Dataset extract ::
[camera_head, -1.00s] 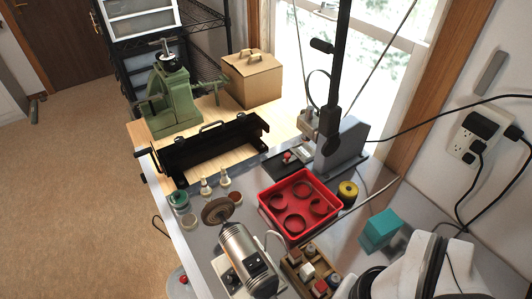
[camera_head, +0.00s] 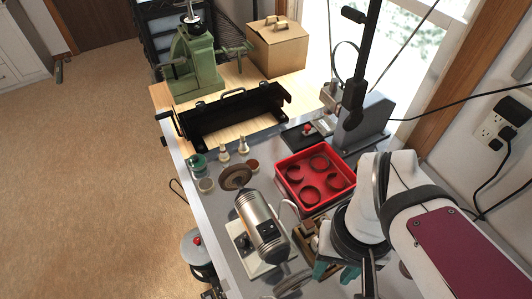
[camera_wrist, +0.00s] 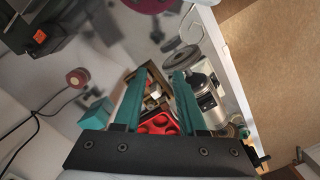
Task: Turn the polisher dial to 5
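The polisher (camera_head: 262,222) is a silver cylinder motor on a pale base, with a brown wheel (camera_head: 236,178) at its far end. A small dark round part that looks like the dial (camera_head: 243,242) is on the base's left side; its numbers and setting are too small to read. In the wrist view the polisher (camera_wrist: 203,78) lies right of my fingers. My gripper (camera_head: 337,271) is right of the polisher, apart from it, near the wooden tray. In the wrist view its two teal fingers are spread with a gap between them, so my gripper (camera_wrist: 160,78) is open and empty.
A wooden tray of small blocks (camera_head: 305,240) sits between polisher and gripper. Small jars and bottles (camera_head: 225,158) stand behind the wheel. A teal block (camera_wrist: 97,112) is left of my fingers.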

Required task ::
In the data above, find the line with "[camera_wrist, +0.00s]" and repeat it and every line after it through the end, exactly; leave the pictures out.

Result for this task ::
[camera_wrist, +0.00s] 
Task: Turn the polisher dial to 5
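The polisher (camera_head: 262,222) is a silver cylinder motor on a pale base, with a brown wheel (camera_head: 236,178) at its far end. A small dark round part that looks like the dial (camera_head: 243,242) is on the base's left side; its numbers and setting are too small to read. In the wrist view the polisher (camera_wrist: 203,78) lies right of my fingers. My gripper (camera_head: 337,271) is right of the polisher, apart from it, near the wooden tray. In the wrist view its two teal fingers are spread with a gap between them, so my gripper (camera_wrist: 160,78) is open and empty.
A wooden tray of small blocks (camera_head: 305,240) sits between polisher and gripper. Small jars and bottles (camera_head: 225,158) stand behind the wheel. A teal block (camera_wrist: 97,112) is left of my fingers.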

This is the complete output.